* **WHAT TO PRODUCE**: Consider the listing below. Extract exactly the lines from the line containing "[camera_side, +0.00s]" to the line containing "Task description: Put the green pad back", both included.

--- START OF EXCERPTED RECORDS ---

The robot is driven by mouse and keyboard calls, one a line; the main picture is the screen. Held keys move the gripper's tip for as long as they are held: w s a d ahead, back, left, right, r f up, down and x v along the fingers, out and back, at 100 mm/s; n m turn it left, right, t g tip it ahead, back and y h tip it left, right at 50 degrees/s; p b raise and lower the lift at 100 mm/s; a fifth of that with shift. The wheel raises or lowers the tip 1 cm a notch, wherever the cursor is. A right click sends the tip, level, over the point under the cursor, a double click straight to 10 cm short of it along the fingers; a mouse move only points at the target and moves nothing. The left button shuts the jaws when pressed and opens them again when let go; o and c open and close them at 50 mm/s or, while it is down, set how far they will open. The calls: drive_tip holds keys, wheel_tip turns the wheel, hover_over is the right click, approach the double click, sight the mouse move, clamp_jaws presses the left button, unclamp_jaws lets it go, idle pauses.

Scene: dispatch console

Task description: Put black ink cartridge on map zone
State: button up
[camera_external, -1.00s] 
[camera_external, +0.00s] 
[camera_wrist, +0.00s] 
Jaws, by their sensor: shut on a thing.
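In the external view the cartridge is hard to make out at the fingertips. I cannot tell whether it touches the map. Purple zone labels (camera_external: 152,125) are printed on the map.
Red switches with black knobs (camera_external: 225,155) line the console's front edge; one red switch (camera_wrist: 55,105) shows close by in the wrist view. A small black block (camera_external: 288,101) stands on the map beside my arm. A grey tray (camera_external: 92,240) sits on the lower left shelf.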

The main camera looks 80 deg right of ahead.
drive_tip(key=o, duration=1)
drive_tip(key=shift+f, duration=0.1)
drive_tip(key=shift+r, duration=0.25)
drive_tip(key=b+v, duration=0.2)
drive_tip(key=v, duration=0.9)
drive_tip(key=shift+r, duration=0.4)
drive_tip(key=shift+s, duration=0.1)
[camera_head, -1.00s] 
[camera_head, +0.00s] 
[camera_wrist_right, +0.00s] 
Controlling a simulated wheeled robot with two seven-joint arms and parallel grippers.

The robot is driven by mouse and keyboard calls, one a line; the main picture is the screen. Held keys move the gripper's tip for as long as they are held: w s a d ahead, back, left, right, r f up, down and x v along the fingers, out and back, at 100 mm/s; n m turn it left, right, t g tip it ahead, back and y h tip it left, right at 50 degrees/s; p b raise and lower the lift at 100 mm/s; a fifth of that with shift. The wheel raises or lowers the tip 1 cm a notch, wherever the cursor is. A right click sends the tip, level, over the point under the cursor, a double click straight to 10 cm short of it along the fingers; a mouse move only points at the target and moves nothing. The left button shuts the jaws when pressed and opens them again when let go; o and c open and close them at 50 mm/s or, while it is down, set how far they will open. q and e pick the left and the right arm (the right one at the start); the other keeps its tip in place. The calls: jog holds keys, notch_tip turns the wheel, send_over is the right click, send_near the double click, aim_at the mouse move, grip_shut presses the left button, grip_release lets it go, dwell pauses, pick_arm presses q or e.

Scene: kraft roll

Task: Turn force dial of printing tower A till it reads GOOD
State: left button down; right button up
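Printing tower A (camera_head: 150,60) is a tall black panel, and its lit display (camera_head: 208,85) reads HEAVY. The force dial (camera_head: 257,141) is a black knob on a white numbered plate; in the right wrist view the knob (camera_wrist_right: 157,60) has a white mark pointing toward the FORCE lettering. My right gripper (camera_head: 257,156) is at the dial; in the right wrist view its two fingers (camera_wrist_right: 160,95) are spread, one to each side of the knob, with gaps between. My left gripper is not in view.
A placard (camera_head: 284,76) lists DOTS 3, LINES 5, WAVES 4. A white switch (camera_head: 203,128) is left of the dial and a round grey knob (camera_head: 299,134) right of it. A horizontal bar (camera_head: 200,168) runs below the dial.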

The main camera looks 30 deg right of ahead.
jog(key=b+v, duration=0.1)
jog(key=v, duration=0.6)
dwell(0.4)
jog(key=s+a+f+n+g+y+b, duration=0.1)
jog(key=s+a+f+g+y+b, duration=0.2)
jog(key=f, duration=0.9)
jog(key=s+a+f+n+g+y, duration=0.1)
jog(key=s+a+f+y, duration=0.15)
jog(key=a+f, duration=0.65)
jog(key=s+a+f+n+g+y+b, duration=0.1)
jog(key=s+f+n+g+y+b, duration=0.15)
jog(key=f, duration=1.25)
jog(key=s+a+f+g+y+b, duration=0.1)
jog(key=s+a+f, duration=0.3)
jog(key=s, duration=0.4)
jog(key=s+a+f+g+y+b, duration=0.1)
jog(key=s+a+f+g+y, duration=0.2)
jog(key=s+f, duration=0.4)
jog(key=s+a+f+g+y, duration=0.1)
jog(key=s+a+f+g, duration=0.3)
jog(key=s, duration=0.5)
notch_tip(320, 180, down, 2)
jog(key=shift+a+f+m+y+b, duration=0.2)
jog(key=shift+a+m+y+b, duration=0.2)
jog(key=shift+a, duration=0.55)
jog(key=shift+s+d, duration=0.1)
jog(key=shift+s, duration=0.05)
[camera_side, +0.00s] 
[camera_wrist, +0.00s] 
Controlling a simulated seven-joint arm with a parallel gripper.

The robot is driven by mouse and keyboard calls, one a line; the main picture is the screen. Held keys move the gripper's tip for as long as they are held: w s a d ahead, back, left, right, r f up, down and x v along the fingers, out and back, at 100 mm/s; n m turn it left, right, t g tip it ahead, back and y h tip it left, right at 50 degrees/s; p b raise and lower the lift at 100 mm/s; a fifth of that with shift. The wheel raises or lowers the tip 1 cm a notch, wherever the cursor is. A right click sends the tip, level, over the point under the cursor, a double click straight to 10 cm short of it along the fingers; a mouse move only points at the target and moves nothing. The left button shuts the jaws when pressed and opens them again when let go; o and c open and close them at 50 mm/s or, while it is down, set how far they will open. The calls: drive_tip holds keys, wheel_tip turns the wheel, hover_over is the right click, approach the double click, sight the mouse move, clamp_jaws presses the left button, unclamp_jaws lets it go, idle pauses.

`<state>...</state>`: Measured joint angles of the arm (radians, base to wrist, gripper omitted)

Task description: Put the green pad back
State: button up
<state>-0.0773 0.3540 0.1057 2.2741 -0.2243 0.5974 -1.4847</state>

--- END OF EXCERPTED RECORDS ---

* **WRITTEN SOLUTION**:
[camera_side, +0.00s] 
[camera_wrist, +0.00s] 
Controlling a simulated seven-joint arm with a parallel gripper.

The robot is driven by mouse and keyboard calls, one a line; the main picture is the screen. Held keys move the gripper's tip for as long as they are held: w s a d ahead, back, left, right, r f up, down and x v along the fingers, out and back, at 100 mm/s; n m turn it left, right, t g tip it ahead, back and y h tip it left, right at 50 degrees/s; p b raise and lower the lift at 100 mm/s; a fifth of that with shift. The wheel raises or lowers the tip 1 cm a notch, wherever the cursor is. A right click sends the tip, level, over the point under the cursor, a double click straight to 10 cm short of it along the fingers; a mouse move only points at the target and moves nothing. The left button shuts the jaws when pressed and opens them again when let go; o and c open and close them at 50 mm/s or, while it is down, set how far they will open. The calls: drive_tip holds keys, wheel_tip turns the wheel, hover_over is the right click, approach the double click, sight the mouse move, clamp_jaws presses the left button, unclamp_jaws lets it go, idle pauses.

`<state>...</state>`: Measured joint angles of the arm (radians, base to wrist, gripper omitted)

Task description: Put the green pad back

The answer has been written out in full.